Alps - There is no getting around these at Le Tour and they feature every year, only the order in which you tackle France's two major mountain ranges changes: Alps then Pyrenees, or Pyrenees then Alps. And just when you think you have worked that out, the organisers throw in a detour through the Jura or Vosges for added enjoyment.

Arc en ciel - The French word for rainbow, but in this context the rainbow jersey worn by reigning world champions in one of cycling's disciplines. It is white with five horizontal bands of colour wrapped around the middle. Easy to spot and worn with pride. And remember, you should never buy one of these: they must be earned.

Arrivee - The finish, in Yorkshire's case Harrogate and Sheffield.
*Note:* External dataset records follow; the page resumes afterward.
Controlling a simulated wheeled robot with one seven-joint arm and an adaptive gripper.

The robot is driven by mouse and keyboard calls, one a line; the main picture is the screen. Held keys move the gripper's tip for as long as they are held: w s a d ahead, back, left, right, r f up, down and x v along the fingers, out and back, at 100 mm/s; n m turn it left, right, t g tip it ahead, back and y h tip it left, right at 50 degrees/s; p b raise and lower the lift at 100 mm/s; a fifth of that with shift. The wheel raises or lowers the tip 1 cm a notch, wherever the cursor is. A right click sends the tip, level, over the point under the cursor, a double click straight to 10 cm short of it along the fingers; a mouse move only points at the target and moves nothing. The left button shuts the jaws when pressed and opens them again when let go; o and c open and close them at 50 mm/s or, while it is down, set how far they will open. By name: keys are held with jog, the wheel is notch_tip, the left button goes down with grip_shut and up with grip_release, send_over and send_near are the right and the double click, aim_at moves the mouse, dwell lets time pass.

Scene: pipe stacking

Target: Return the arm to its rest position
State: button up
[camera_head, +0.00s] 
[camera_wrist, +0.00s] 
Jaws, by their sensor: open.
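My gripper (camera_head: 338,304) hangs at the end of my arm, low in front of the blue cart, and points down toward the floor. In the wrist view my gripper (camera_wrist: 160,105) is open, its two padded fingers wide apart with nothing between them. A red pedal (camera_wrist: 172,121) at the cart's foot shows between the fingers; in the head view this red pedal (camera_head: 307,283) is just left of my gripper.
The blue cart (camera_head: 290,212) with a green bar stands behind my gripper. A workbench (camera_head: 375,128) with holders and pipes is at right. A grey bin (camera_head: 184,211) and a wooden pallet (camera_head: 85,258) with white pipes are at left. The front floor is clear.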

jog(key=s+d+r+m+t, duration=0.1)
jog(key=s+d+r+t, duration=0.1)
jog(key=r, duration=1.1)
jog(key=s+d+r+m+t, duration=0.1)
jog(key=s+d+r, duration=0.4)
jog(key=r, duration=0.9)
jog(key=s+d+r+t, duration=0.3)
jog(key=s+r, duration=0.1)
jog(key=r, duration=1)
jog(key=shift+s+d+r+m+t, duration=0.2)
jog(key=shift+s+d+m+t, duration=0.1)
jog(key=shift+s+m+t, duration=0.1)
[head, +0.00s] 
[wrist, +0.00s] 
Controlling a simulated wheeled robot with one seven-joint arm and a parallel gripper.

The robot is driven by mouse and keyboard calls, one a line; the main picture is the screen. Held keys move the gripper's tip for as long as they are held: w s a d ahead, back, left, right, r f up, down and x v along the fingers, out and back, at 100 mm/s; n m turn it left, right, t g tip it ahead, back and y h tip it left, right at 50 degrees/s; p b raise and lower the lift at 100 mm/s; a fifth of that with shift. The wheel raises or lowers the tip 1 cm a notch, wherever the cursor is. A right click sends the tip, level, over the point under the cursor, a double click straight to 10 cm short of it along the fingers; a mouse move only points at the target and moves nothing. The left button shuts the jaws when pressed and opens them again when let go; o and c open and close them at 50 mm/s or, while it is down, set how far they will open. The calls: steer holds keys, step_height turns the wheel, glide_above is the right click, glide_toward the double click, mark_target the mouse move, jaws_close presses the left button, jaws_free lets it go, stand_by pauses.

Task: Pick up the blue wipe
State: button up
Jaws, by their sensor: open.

L'Auto - The French newspaper that started the whole thing back in 1903. Boosting sales was the idea then, and it certainly worked for a while, with circulation doubling from 25,000 copies within a year, and peaking at 854,000 in 1933.

Autobus - Nothing to do with the above, this is the group of riders who collect at the back of the field during the tough mountain stages and work together to beat the time cut for the day. They are the riders too big, heavy or muscular for the steep stuff, and their daily battles against gravity are often waged 30 minutes behind the leaders and the TV cameras. That does not make them any less impressive.

FACT OF THE DAY

This year will be the 20th time the Tour de France has started outside France, with the first foreign Grand Depart coming in 1954, when this most quintessentially of French events started in Amsterdam. Since then the race has started in nine different countries, with London hosting Britain's first Grand Depart in 2007.